In Washington, DC, The American Petroleum Institute called the Vermont legislature’s move “irresponsible.”
Rolf Hanson, API’s senior director of state government relations, said that the decision by the Vermont legislature to issue a statewide ban on the use of hydraulic fracturing is “shortsighted and uninformed.”
“The decision by the Vermont legislature to pass a statewide ban on hydraulic fracturing follows an irresponsible path that ignores three major needs: jobs, government revenue and energy security,” said Hanson.
“An uninformed ban on a proven technology used for over 60 years is short-sighted and irresponsible, particularly when Vermont benefits year-round from natural gas safely produced in neighboring states and provinces,” said Hanson.

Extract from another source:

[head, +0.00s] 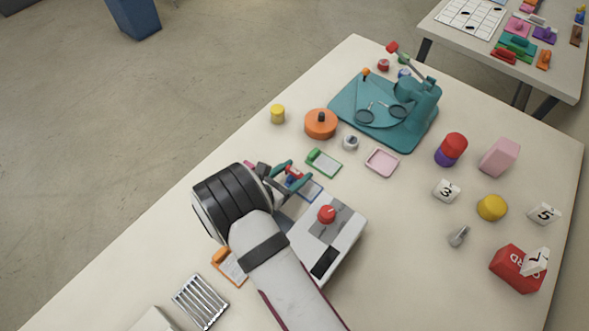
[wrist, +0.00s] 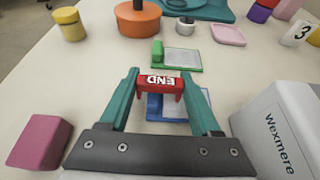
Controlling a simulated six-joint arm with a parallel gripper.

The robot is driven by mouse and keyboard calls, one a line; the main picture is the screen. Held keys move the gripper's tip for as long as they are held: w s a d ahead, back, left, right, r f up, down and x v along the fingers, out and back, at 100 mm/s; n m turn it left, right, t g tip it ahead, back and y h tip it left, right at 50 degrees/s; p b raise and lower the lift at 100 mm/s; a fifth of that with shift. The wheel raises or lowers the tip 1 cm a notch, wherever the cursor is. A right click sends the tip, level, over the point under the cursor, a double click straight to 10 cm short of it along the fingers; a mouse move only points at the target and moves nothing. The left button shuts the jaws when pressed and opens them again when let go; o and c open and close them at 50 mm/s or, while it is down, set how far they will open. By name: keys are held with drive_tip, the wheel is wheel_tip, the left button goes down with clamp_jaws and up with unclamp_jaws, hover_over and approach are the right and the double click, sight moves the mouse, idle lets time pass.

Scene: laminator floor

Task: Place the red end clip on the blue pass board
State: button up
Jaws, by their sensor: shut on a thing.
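My gripper (head: 291,178) is shut on the red end clip (wrist: 160,86), which sits between its teal fingers with END printed upside down on it in the wrist view. The blue pass board (wrist: 200,103) is behind and below the clip in the wrist view, partly hidden by the clip and fingers. Its edge shows beside my gripper in the head view (head: 314,191). I cannot tell whether the clip touches the board.
A white machine (head: 345,232) with a red knob stands right of the board. A green-clipped board (head: 325,163) lies just beyond it. An orange-clipped board (head: 232,267) is nearer. A pink block (wrist: 40,141) is left in the wrist view. An orange pot (head: 320,125) stands farther back.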

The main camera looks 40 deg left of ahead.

“The Vermont Legislature deserves tremendous praise for having the courage to stand up to all of the lobbying, the full page ads and the legal threats of the oil and gas industry,” said Paul Burns, executive director of the nonprofit Vermont Public Interest Research Group. “This is a shot that will be heard, if not around the world then at least around the country.”
“Vermonters were able to see through the smokescreen put out by the gas industry,” said VPIRG organizer Leah Marsters. “They understand the threat that fracking poses to public health, as well as our air, land and water.”
According to a minority staff report released last year by the U.S. House of Representatives Committee on Energy and Commerce, more than 650 commonly used fracking products contain chemicals that are “known or possible human carcinogens, regulated under the Safe Drinking Water Act, or listed as hazardous air pollutants.”